For peer-to-peer, seems a lot more complex. I haven't really thought about it, and generally with NAT, firewalls, etc., not sure it is something with a great advantage over “dedicated host player/server”?

[quote]But in the context of a basic lockstep simulation, isn't it essential that the client has all the input data for a given “simulate_physics” before it does it?[/quote]

Yes! You could handle that inside the simulate_physics() function. If you don't have inputs for all of the players for the current game tick number, do nothing in the simulation, and essentially “slip” the game by one tick. You might also want to report this to the upstream server; if lots of ticks get slipped, the amount of buffering needs to increase.
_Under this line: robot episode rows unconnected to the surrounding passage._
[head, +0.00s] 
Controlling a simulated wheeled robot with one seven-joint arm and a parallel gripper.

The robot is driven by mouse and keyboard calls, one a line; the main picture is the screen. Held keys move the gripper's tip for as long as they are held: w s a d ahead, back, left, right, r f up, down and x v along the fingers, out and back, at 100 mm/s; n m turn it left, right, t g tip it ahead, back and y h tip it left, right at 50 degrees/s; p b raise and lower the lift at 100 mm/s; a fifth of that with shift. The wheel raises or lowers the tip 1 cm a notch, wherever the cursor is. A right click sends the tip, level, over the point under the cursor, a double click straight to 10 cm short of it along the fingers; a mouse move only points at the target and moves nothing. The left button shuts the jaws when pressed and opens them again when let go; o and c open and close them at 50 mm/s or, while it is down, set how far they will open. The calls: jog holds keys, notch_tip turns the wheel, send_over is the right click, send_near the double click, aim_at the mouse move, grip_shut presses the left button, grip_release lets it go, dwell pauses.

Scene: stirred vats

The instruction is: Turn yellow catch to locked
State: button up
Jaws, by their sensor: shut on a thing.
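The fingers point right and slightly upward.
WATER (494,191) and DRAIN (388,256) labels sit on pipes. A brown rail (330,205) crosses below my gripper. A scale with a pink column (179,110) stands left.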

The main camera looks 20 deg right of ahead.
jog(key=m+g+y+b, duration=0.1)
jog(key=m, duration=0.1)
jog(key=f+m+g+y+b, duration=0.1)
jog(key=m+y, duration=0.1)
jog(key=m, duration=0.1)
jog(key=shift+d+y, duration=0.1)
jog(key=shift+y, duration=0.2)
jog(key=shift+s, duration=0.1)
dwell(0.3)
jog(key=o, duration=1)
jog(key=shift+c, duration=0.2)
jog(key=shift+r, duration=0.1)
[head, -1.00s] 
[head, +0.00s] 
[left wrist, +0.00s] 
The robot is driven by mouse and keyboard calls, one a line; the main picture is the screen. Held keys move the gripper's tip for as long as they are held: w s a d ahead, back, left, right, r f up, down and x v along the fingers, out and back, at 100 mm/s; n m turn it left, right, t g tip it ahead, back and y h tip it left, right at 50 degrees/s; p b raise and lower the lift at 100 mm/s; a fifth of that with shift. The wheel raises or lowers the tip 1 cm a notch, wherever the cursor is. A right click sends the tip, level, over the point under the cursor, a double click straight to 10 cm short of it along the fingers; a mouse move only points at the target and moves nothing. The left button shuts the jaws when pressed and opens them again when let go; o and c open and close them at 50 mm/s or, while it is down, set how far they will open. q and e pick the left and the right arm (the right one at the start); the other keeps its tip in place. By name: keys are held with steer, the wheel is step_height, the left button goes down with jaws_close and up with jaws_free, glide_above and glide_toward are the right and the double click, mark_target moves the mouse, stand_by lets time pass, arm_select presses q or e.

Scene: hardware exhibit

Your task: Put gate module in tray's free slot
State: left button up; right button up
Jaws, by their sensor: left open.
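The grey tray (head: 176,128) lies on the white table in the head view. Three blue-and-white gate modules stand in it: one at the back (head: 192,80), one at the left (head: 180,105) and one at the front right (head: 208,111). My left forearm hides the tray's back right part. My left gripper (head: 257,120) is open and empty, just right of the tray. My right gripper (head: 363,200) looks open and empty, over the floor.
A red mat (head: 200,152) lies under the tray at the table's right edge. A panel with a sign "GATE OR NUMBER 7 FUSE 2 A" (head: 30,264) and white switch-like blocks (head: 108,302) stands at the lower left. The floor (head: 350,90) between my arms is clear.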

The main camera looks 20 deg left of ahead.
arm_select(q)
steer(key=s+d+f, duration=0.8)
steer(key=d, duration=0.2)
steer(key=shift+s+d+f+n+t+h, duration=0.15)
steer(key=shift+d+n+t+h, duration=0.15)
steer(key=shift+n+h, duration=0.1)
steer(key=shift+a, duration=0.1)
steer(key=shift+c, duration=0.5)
Btw, it's not uncommon to buffer more than one round-trip ahead of time. If RTT is 70 ms, you can easily buffer 200 ms to give time for re-sends of un-acknowledged packets. RTS games can go up over 1000 ms of buffering – basically, the duration of the “yes, sir!” animation that plays for each command, before the units actually start moving, is the amount of buffering you have. Or, to put it another way: the “yes, sir!” animation is a brilliant way of hiding the latency that comes from a strongly buffered lock-step simulation model.